Hartstock’s address was Blumenstraße 51c. The entire neighbourhood was rearranged after World War II, so the street no longer exists. The location would be more or less the back side of Strausberger Platz 12-13, on what is today Neue Blumenstraße.

In 1872, Berlin was going through another episode of its more or less permanent housing crisis. Berlin had just become the capital of the German Empire, and the year before, 130,000 people moved to the city. Within a few years, it grew to over a million inhabitants. These new arrivals were stuffed into shoddily built tenements or moldy basements. Families lived with up to ten people in a single room — young people would rent other people’s beds so they could sleep during the day. Unhoused Berliners set up shacks outside the city gates. Most famous was the Free State of Barackia, a self-governed slum just past Kottbusser Tor.

The housing market was in the throes of a speculative bubble. With prices for land shooting up, no one wanted to build apartments. Long-term tenants were a burden.

The day after the eviction on Blumenstraße, the police began clearing out huts at Frankfurter Tor. This provoked even more fighting. This repression was ordered from the top: Kaiser Wilhelm was planning to host his colleagues Tsar Alexander II of Russia and Emperor Franz Joseph I of Austria in September. He didn’t want them seeing any poor people during the Three Emperors’ Meeting.

As the Blumenstraßenkrawalle (Flower Street Riots) continued for a second day, Friedrichshain workers smashed street lamps and laid barricades across the cobblestone streets to stop police horses. They even stormed the local police station.
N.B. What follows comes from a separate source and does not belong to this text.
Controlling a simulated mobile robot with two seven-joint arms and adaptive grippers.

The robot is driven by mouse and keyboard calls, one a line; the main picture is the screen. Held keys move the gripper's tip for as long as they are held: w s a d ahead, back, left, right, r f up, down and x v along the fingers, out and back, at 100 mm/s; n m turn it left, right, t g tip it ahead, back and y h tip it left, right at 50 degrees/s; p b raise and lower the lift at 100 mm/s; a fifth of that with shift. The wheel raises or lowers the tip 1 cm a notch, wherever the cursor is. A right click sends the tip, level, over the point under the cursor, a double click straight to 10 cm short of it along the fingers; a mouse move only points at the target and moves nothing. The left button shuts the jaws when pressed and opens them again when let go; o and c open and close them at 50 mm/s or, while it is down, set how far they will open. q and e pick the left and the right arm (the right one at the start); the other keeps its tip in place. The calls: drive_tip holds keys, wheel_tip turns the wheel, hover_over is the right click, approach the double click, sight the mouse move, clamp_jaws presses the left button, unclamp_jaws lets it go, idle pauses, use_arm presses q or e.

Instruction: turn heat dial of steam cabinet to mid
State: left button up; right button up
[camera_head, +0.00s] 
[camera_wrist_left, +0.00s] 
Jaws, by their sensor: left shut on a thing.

Up to 1,000 cops were sent into the neighbourhood, with the army on alert.

When the riots subsided after three days, 159 people were counted as injured — the actual number was certainly far higher. In the following months, 33 different renters were sentenced to up to four years of hard labour.

What’s funny about the story of the Flower Street Riots is how familiar it all sounds. It makes me think of the eviction on on Lausitzer Straße in Kreuzberg back in 2013, for example. Just like 140 years previously, a working-class family was evicted so a speculator could raise the rent.
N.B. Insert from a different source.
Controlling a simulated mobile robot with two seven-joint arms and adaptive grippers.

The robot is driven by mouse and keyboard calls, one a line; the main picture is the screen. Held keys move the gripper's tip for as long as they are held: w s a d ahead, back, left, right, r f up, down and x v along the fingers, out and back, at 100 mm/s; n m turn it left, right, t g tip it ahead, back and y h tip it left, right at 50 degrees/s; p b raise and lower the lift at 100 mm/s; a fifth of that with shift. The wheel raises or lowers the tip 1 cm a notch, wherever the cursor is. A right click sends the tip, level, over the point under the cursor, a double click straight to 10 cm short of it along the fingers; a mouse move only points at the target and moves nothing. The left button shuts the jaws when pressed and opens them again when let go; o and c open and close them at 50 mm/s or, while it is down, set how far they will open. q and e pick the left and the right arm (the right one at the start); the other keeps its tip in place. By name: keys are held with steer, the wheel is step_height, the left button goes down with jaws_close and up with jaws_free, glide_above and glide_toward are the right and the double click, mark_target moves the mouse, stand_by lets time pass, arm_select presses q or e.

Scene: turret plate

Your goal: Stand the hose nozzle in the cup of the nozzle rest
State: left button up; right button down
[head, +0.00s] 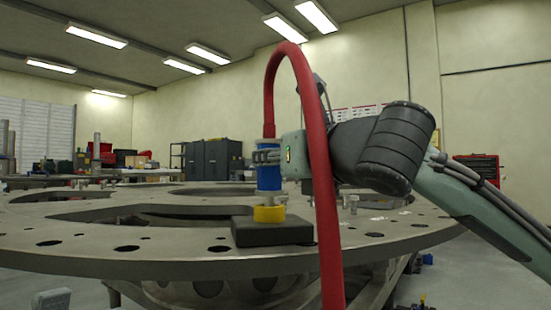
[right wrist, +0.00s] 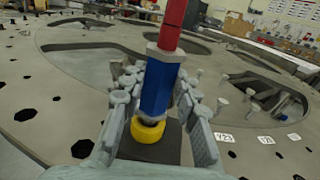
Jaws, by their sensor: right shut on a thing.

Over 1,000 people tried to stop the bailiffs. The main change was that the police no longer relied on horses — instead, they had a helicopter! (It’s worth remembering that evictions have always been very expensive, and we all have to pay the bill in order to line the pockets of criminal speculators.)

Berlin remains in a housing crisis, with rents roughly doubling in the last ten years. This is why last year, 59% of Berlin voters spoke out in favour of socializing (i.e. expropriating) big housing companies. Our deeply unpopular mayor Franziska Giffey, an undeclared lobbyist of the realty mafia, is working to sabotage the will of the majority. In order to guarantee dignified and affordable housing for everyone, we can’t rely on politicians. Just like 150 years ago, we need to convince our rulers that they they should fulfill our demands — because it will be cheaper to provide us with affordable housing than to incur our wrath.